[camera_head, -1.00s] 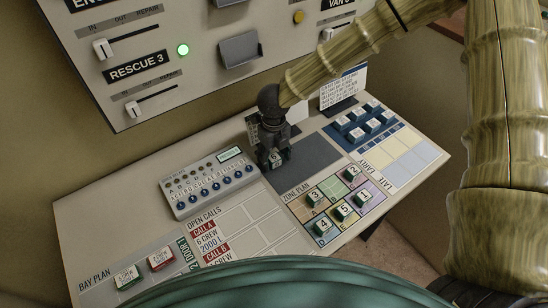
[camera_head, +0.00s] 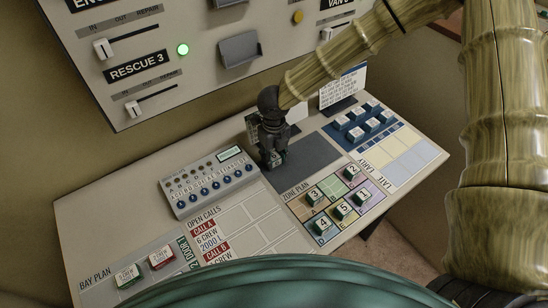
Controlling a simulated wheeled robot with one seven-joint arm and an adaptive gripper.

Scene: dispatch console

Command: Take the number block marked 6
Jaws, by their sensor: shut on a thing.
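My gripper (camera_head: 273,158) points down over the left end of a dark grey pad (camera_head: 309,157), just right of the button panel. Its jaws are shut on a small white-topped block (camera_head: 280,158), mostly hidden by the fingers. Its number cannot be read. I cannot tell whether the block touches the pad. On the zone plan (camera_head: 326,181) stand blocks marked 3 (camera_head: 314,197), 2 (camera_head: 351,172), 1 (camera_head: 362,196), 5 (camera_head: 342,211) and 4 (camera_head: 322,226). No other block marked 6 can be made out.
A button panel (camera_head: 210,181) with a small display lies left of my gripper. Blocks on a blue tray (camera_head: 346,142) stand to the right. A white card (camera_head: 343,89) stands behind. Two bay blocks (camera_head: 161,257) sit front left. The upright board (camera_head: 172,70) rises behind.

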▶ [Problem]:
Copy the part that starts at the line with "[camera_head, +0.00s]" and finishes at the line with "Command: Take the number block marked 6", both included, and nothing more. Pictures are left out.

▶ [Written solution]:
[camera_head, +0.00s] 
Controlling a simulated wheeled robot with one seven-joint arm and an adaptive gripper.

Scene: dispatch console

Command: Take the number block marked 6

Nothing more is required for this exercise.